You know the feeling: Someone on your team announces at the staff meeting that she’s leaving the company for a new job.
You’re happy for her. Really. But you’re also thinking about the extra work, interviews for a replacement, and general stress that’s about to come your way. And in a few months, you know you’ll soon find yourself at yet another farewell event as someone else moves on to new opportunities.
And there’s a deeper level of dread, too. Because while losing your work friends is tough, this constant turnover has an even bigger impact on how teams function.
Turning over teams
When enough people leave, it can suddenly feel like a brand new team. No one remembers what the company did for that campaign four years ago, because everyone who worked on it is long gone.
In today’s work environment, this type of turnover is becoming more and more frequent. It’s not uncommon for workers to put in a few years before moving on. And we’ve all read those articles about the ‘job hopping’ ways of millennials, suggesting that this trend will only intensify in the future. Add in a revolving door of contractors and freelancers, and the whole thing starts to get pretty messy.
Adding up lost work and time
There’s an old saying that ‘you can’t take it with you when you go.’ But we all know that departing employees take a considerable amount along with them as they head out the door—experience, previous work, culture. That’s because in today’s economy, people are the company. They bring the innovations and the ideas, they build the product and craft the marketing campaigns. So when they leave, it’s as if they’re taking a little slice of the business with them.
Between documents spread out on shared drives and files buried in personal desktops that get wiped when employees leave, the past work we need access to is scattered to the digital winds. (And that’s assuming the knowledge was ever written down in the first place.) We can try to quantify it—some estimate that we spend 2.5 hours a day searching for information at work—but it’s hard to capture just how much wasted time and duplicated work is caused by the struggle to preserve knowledge across teams and time.
Building a system that preserves knowledge
“INVEST IN PEOPLE LIKE THEY WILL STAY FOREVER. BUILD SYSTEMS LIKE THEY WILL LEAVE TOMORROW.”
So with this rate of turnover and loss of knowledge only set to increase in the future, what can teams do to build continuity as individuals come and go?
Carmen Sample, an entrepreneur in the restaurant and retail space (industries notorious for their high-turnover rates), has an interesting perspective: “Invest in people like they will stay forever. Build systems like they will leave tomorrow.”
Having the right systems and tools in place can help you bridge the gap when employees and teammates leave for new opportunities.

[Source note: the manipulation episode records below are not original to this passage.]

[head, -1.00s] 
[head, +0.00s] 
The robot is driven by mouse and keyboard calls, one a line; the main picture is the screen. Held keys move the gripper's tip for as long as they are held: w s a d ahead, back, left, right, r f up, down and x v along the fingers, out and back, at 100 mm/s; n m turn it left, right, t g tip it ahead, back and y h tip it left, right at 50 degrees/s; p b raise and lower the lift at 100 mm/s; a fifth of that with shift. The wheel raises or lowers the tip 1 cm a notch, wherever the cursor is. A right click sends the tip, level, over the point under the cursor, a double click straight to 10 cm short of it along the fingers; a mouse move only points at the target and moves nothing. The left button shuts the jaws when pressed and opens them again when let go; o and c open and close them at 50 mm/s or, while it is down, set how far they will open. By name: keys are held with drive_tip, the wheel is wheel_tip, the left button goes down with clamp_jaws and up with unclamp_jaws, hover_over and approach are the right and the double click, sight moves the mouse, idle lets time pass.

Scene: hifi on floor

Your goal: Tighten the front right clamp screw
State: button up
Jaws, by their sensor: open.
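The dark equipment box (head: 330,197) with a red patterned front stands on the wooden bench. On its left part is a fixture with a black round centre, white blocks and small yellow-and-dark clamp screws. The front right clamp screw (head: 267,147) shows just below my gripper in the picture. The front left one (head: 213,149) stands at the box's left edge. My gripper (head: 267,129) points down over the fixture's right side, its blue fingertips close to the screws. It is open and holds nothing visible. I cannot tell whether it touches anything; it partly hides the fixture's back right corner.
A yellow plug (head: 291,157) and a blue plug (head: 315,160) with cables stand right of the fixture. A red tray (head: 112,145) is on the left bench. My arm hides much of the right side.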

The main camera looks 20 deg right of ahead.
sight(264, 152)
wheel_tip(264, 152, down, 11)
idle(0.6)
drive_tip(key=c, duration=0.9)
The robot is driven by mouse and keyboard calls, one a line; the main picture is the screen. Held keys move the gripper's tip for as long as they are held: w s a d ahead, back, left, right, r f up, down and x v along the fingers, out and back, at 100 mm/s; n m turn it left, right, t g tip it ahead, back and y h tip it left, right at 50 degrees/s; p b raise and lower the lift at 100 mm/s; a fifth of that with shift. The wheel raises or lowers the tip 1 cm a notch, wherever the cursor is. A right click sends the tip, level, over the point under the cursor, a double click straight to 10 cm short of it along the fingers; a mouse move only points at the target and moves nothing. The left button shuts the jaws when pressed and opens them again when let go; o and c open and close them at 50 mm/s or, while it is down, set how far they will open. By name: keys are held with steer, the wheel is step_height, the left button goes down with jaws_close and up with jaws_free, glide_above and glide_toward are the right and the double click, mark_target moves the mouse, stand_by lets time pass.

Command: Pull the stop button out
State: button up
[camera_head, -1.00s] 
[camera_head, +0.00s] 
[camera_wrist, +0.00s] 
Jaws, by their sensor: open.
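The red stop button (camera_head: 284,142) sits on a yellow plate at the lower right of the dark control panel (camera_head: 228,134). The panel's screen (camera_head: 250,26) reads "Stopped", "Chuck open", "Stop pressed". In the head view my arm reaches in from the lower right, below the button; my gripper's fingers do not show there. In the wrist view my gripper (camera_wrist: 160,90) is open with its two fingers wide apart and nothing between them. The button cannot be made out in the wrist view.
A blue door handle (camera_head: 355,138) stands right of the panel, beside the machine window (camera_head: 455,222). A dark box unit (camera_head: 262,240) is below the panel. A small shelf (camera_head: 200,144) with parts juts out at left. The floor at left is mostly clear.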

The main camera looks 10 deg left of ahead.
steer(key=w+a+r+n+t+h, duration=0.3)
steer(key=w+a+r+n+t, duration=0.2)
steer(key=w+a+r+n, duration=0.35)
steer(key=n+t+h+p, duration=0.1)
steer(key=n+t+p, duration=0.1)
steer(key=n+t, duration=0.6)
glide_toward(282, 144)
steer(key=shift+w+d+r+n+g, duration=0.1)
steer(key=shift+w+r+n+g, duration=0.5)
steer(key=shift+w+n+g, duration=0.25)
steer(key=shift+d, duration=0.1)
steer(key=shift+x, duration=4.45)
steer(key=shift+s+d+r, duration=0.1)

And with the introduction of Spaces, Evernote Business is up to the job.
With Spaces as your information hub, you can ensure that no matter the team or project, knowledge won’t leave when employees do. Every team’s work stays (and stays searchable), so your best work is never lost.

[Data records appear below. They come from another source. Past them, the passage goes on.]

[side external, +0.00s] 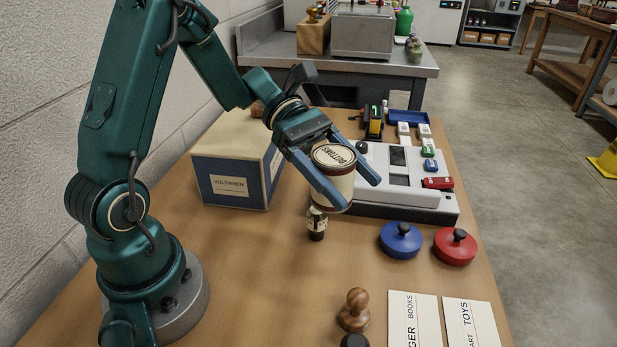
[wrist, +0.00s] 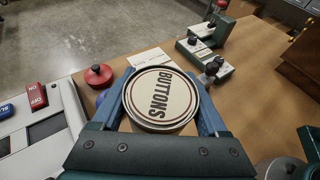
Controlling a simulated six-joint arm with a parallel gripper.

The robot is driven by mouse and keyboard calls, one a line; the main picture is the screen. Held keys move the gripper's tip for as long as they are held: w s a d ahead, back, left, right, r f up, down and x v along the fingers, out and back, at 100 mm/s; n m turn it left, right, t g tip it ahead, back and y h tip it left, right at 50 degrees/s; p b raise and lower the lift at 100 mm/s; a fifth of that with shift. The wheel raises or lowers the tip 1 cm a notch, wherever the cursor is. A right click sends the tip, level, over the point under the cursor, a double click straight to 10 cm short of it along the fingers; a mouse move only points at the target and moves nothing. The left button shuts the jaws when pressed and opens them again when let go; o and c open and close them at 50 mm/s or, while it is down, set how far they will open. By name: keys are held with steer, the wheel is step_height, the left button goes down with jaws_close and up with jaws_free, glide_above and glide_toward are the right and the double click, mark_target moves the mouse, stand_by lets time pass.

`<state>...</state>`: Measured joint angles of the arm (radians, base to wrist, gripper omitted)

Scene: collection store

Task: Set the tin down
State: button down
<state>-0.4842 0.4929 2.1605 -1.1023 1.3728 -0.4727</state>
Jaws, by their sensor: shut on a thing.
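The tin (side external: 333,178) is round and cream, with a dark band near its lid and the word BUTTONS on top. My gripper (side external: 346,186) is shut on the tin, one blue finger on each side. In the side view the tin looks held above the wooden table (side external: 262,262), upright or nearly so. In the wrist view the tin's lid (wrist: 161,97) fills the space between the fingers (wrist: 166,100). The tin's underside is hidden in the wrist view.
A small dark bottle (side external: 316,224) shows just below the tin. A white device (side external: 402,190) stands behind it, a box (side external: 232,172) to the left. Blue (side external: 401,240) and red (side external: 455,246) knobbed discs, a wooden stamp (side external: 353,310) and cards (side external: 415,318) lie nearer. Table left of the bottle is bare.

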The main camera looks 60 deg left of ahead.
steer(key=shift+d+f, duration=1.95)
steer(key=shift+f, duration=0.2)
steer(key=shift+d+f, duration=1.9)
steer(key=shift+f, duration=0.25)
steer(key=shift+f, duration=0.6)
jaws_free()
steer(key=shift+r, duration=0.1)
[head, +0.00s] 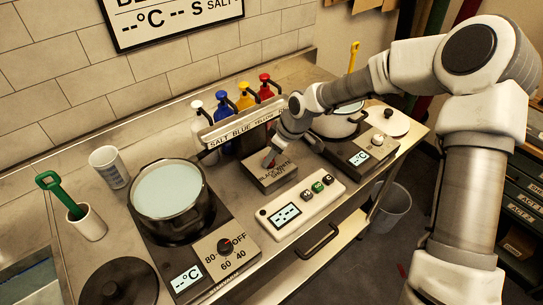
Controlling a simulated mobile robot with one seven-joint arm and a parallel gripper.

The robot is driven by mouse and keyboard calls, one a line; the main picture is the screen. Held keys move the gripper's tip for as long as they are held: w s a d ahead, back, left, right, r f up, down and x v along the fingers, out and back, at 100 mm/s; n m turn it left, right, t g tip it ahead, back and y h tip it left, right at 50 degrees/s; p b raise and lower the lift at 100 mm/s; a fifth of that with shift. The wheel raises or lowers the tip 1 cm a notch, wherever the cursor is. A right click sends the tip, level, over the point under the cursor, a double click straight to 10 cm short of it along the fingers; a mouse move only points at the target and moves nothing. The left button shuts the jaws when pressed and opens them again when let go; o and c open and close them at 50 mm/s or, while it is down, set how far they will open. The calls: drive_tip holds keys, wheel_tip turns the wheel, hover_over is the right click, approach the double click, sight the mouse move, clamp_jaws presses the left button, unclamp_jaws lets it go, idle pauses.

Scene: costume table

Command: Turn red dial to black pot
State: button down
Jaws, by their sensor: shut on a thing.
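The black pot (167,203) stands on a hot plate at the left of the metal table and holds pale liquid. The selector box (280,184) in the middle has lettering on its top that reads BLACK, WHITE and SHUT. My gripper (269,160) points down over the back of this box and is shut on the red dial (271,158). Only a little red shows there. My gripper and wrist hide most of the dial, so I cannot tell which label it points at.
Blue, yellow and red pump bottles (245,97) stand behind a label rail (240,131). A white pot (340,122) is to the right, beneath my arm. A keypad box (300,205) sits in front, and a green-handled tool (63,192) stands in a cup at left.

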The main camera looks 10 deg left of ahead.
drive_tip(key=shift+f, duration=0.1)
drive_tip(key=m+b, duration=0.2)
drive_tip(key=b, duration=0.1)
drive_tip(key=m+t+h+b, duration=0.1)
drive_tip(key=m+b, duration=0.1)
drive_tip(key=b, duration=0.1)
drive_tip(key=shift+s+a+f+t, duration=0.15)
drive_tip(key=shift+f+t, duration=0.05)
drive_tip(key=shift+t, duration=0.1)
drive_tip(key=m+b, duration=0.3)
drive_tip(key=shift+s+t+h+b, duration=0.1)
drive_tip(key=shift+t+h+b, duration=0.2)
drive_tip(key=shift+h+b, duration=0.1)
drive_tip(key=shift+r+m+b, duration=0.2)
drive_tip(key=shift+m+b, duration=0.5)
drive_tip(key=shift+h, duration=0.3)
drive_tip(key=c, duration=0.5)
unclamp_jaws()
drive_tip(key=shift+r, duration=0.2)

Here are five ways your team can use Spaces to make sure previous work is always at your fingertips:
1. KEEP YOUR WORK IN A SPACE.
That thing that only you know about the project you’re working on? It’s locked away in your head unless you write it down somewhere. Practice what you preach and be kind to your future self (and future colleagues) by making sure all the things you’re working on are saved and easily discoverable somewhere in a space. Move archived notebooks over and be sure to create spaces for new projects or teams. You can also integrate with Google Drive, Slack, and Salesforce to make sure you’re really capturing it all for posterity.
2. BUILD OUT SOME GROUND RULES.
Agree as a team on how you’ll use Spaces, laying out a team ‘charter’ that will be clear to new teammates as well. For example, consider making as many spaces as possible viewable to the whole company, that way it will be even easier for anyone to see what you’re working on. Also make sure to create naming conventions and standards, such as beginning all marketing space names with ‘MAR-’ or relabeling a space as ‘Archive’ when a project is completed.
3. SEARCH THE SPACE DIRECTORY.
Your first stop when searching for past work should be your team’s Space Directory. It helps ensure that you can get to your team’s best work, whether it was done last week or last year. Tap into this collection of collective knowledge by searching for a term, such as ‘marketing campaign,’ and then join or request access to relevant spaces.
4. EXPAND AND VIEW AT A GLANCE.
When there’s lots of previous work to dig through, it can take some time to get at what you need. Now you can quickly glance through all the notebooks in a space, expanding to scroll through notes without having to individually click and search through each notebook.
5. CREATE ONBOARDING AND EXIT PROCESSES.
When onboarding new teammates, make sure to give them training on how to properly share their work and search for related information with Spaces. On the flip side, consider asking departing employees to organize and preserve their work before they go, moving it into spaces and setting permissions appropriately.
Ensuring you can easily tap into the efforts of past, present, and future employees mmeanthat your team will always be able to get to their best work—no matter when it was done or who did it.